SET EXERCISE — Would you transcribe the whole listing exactly, minus its pictures?

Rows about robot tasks
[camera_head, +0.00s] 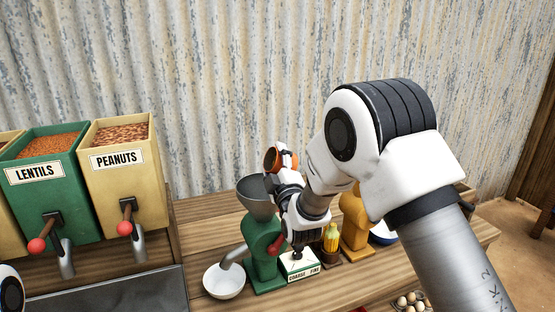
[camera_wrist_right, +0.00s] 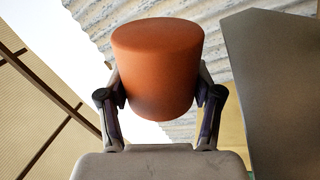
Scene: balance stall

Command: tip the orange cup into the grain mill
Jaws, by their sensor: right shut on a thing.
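The orange cup (camera_head: 269,158) is held at the mill's hopper, tilted over with its dark mouth turned toward the left. My right gripper (camera_head: 283,164) is shut on the cup. In the right wrist view the orange cup (camera_wrist_right: 158,70) sits between the two fingers of the right gripper (camera_wrist_right: 160,92). The grain mill (camera_head: 262,245) is green with a wide grey hopper (camera_head: 255,197) on top, just below and left of the cup. The cup's contents and any grain in the hopper cannot be made out. My left gripper is not in view.
A white bowl (camera_head: 224,281) stands under the mill's spout. A yellow-orange device (camera_head: 354,235) and a corn-like item (camera_head: 331,238) stand right of the mill. Lentils (camera_head: 50,170) and peanuts (camera_head: 125,165) dispensers stand at the left. Eggs (camera_head: 410,301) lie at lower right.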

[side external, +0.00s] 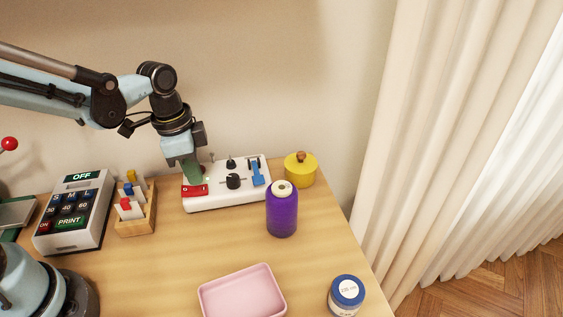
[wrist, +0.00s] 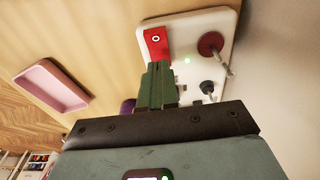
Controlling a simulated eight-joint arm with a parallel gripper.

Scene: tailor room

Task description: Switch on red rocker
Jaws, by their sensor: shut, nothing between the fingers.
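The red rocker (side external: 189,191) is at the left end of a white switch panel (side external: 222,203) near the wall. In the wrist view the rocker (wrist: 156,39) shows a white ring mark, and the white panel (wrist: 228,20) lies around it. My gripper (side external: 194,182) is shut and empty, pointing down over the rocker. In the wrist view the green fingertips (wrist: 158,66) overlap the rocker's lower end. I cannot tell whether they touch it. A small green light (wrist: 187,60) glows beside the rocker. The fingers hide part of the rocker.
The panel also has black knobs (side external: 233,181) and a blue switch (side external: 258,174). A purple spool (side external: 282,212) stands in front, a yellow pot (side external: 300,170) to the right. A wooden holder (side external: 135,220) and a keypad (side external: 75,212) are left. A pink tray (side external: 242,294) is in front.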

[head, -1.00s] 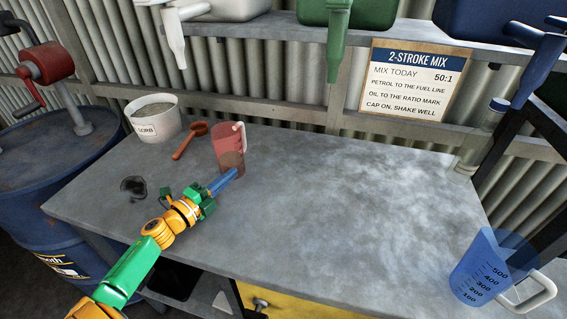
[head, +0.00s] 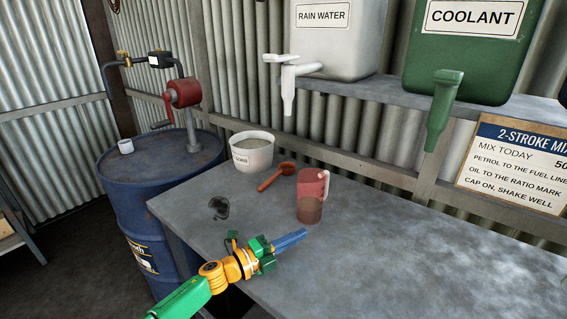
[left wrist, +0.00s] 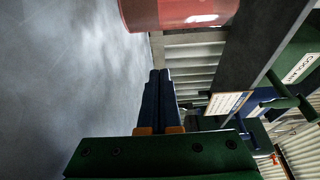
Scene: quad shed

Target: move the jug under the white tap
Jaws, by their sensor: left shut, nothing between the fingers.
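The jug (head: 312,188) is red and see-through with a pale handle and a brownish lower part. It stands upright on the grey bench, and its side shows at the top of the left wrist view (left wrist: 178,12). The white tap (head: 289,84) hangs from the white rain water container (head: 337,38), above and behind the jug. The jug is on the bench in front of the tap, a little to its right in the picture. My left gripper (head: 304,233) is shut and empty, its blue fingers just in front of the jug, apparently apart from it. My right gripper is out of view.
A white tub (head: 252,154) and a red-brown scoop (head: 277,176) lie left of the jug. A green coolant container (head: 468,50) with a green tap (head: 442,110) is at right. The bench's right side is clear.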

FULL RESPONSE —
[camera_head, +0.00s] 
[camera_wrist_right, +0.00s] 
Scene: balance stall

Command: tip the orange cup into the grain mill
Jaws, by their sensor: right shut on a thing.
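The orange cup (camera_head: 269,158) is held at the mill's hopper, tilted over with its dark mouth turned toward the left. My right gripper (camera_head: 283,164) is shut on the cup. In the right wrist view the orange cup (camera_wrist_right: 158,70) sits between the two fingers of the right gripper (camera_wrist_right: 160,92). The grain mill (camera_head: 262,245) is green with a wide grey hopper (camera_head: 255,197) on top, just below and left of the cup. The cup's contents and any grain in the hopper cannot be made out. My left gripper is not in view.
A white bowl (camera_head: 224,281) stands under the mill's spout. A yellow-orange device (camera_head: 354,235) and a corn-like item (camera_head: 331,238) stand right of the mill. Lentils (camera_head: 50,170) and peanuts (camera_head: 125,165) dispensers stand at the left. Eggs (camera_head: 410,301) lie at lower right.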

[side external, +0.00s] 
[wrist, +0.00s] 
Controlling a simulated eight-joint arm with a parallel gripper.

Scene: tailor room

Task description: Switch on red rocker
Jaws, by their sensor: shut, nothing between the fingers.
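The red rocker (side external: 189,191) is at the left end of a white switch panel (side external: 222,203) near the wall. In the wrist view the rocker (wrist: 156,39) shows a white ring mark, and the white panel (wrist: 228,20) lies around it. My gripper (side external: 194,182) is shut and empty, pointing down over the rocker. In the wrist view the green fingertips (wrist: 158,66) overlap the rocker's lower end. I cannot tell whether they touch it. A small green light (wrist: 187,60) glows beside the rocker. The fingers hide part of the rocker.
The panel also has black knobs (side external: 233,181) and a blue switch (side external: 258,174). A purple spool (side external: 282,212) stands in front, a yellow pot (side external: 300,170) to the right. A wooden holder (side external: 135,220) and a keypad (side external: 75,212) are left. A pink tray (side external: 242,294) is in front.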

[head, -1.00s] 
[head, +0.00s] 
[left wrist, +0.00s] 
Scene: quad shed

Target: move the jug under the white tap
Jaws, by their sensor: left shut, nothing between the fingers.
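The jug (head: 312,188) is red and see-through with a pale handle and a brownish lower part. It stands upright on the grey bench, and its side shows at the top of the left wrist view (left wrist: 178,12). The white tap (head: 289,84) hangs from the white rain water container (head: 337,38), above and behind the jug. The jug is on the bench in front of the tap, a little to its right in the picture. My left gripper (head: 304,233) is shut and empty, its blue fingers just in front of the jug, apparently apart from it. My right gripper is out of view.
A white tub (head: 252,154) and a red-brown scoop (head: 277,176) lie left of the jug. A green coolant container (head: 468,50) with a green tap (head: 442,110) is at right. The bench's right side is clear.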

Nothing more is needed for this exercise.